"""
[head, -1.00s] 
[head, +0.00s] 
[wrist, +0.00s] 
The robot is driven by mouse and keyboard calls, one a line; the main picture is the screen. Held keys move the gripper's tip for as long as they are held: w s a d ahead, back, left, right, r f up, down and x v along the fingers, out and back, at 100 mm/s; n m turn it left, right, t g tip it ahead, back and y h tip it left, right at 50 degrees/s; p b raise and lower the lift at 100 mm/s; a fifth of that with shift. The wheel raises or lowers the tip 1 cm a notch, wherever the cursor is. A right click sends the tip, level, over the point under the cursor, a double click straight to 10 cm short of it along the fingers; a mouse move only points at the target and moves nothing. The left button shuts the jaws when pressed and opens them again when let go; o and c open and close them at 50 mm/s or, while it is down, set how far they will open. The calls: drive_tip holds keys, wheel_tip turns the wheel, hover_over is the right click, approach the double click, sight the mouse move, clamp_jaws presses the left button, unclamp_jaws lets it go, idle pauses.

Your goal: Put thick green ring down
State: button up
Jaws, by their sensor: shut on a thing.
"""
Copy every line in the listing above where the string "down" turns up.

The robot is driven by mouse and keyboard calls, one a line; the main picture is the screen. Held keys move the gripper's tip for as long as they are held: w s a d ahead, back, left, right, r f up, down and x v along the fingers, out and back, at 100 mm/s; n m turn it left, right, t g tip it ahead, back and y h tip it left, right at 50 degrees/s; p b raise and lower the lift at 100 mm/s; a fifth of that with shift. The wheel raises or lowers the tip 1 cm a notch, wherever the cursor is. A right click sends the tip, level, over the point under the cursor, a double click straight to 10 cm short of it along the fingers; a mouse move only points at the target and moves nothing. The left button shuts the jaws when pressed and opens them again when let go; o and c open and close them at 50 mm/s or, while it is down, set how far they will open. The calls: drive_tip holds keys, wheel_tip turns the wheel, hover_over is the right click, approach the double click, sight the mouse move, clamp_jaws presses the left button, unclamp_jaws lets it go, idle pauses.
Your goal: Put thick green ring down

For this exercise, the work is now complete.